Exercise objective -> Using the data below, return the stretch from the line that contains "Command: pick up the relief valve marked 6" through the line that contains "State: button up", both included, exactly as it stands and nothing beyond it.

Information supplied ->
════════════════════

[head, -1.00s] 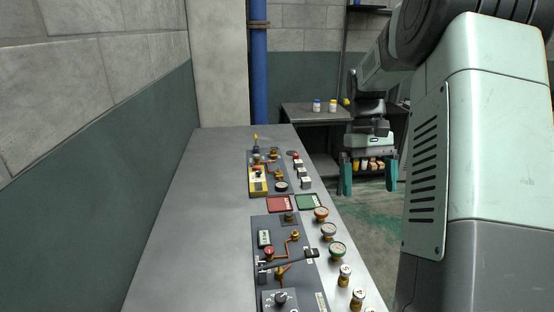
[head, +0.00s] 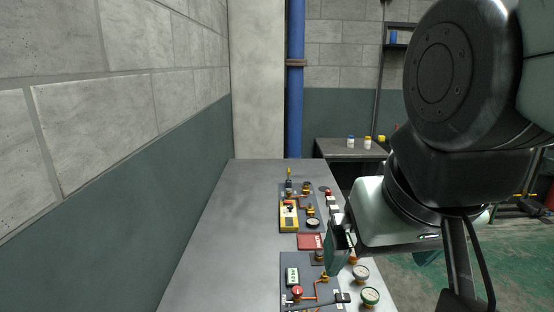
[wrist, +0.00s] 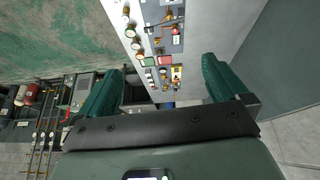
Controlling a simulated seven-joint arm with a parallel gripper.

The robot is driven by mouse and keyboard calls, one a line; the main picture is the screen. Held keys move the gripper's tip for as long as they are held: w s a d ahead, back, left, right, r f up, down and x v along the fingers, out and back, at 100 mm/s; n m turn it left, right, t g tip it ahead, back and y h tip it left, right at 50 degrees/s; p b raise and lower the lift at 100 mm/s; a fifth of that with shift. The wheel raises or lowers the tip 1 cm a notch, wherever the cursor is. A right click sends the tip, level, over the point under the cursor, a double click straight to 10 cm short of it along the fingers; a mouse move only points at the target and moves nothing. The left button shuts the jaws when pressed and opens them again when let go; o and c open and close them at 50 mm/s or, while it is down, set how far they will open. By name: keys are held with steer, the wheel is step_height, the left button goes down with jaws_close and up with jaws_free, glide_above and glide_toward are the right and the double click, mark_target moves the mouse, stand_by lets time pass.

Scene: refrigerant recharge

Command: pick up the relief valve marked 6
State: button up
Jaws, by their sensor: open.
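My gripper (head: 383,258) is open and empty, its teal fingers low over the right edge of the bench in the head view. In the wrist view the gripper (wrist: 163,85) has its two fingers wide apart, with the bench between and beyond them. Small white-topped fittings (head: 332,205) stand along the bench's right edge in the head view. More capped fittings (wrist: 126,11) show at the top of the wrist view. No number 6 can be read on any of them, so I cannot tell which is the relief valve marked 6.
The grey bench (head: 225,240) has a wide clear strip on its left. It bears two panels with copper pipes, a yellow device (head: 288,216), a red pad (head: 309,241) and round gauges (head: 370,295). A side table (head: 340,148) with small bottles stands beyond.

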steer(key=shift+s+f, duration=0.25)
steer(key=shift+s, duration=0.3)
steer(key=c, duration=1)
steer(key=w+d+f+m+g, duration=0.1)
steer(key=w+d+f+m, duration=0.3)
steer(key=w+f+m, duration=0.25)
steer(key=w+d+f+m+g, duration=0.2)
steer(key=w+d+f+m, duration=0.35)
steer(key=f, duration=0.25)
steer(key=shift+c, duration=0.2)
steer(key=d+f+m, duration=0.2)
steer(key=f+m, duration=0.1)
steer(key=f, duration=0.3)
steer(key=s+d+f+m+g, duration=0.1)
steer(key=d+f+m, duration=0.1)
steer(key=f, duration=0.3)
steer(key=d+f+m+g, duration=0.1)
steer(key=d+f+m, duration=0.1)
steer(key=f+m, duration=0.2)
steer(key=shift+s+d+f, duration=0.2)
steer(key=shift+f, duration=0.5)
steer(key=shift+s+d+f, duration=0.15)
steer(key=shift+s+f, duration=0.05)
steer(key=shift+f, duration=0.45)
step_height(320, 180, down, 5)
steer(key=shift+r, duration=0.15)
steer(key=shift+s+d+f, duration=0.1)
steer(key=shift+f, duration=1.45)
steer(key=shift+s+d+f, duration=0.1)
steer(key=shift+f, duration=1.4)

════════════════════

Answer to the exercise ->
Command: pick up the relief valve marked 6
State: button up

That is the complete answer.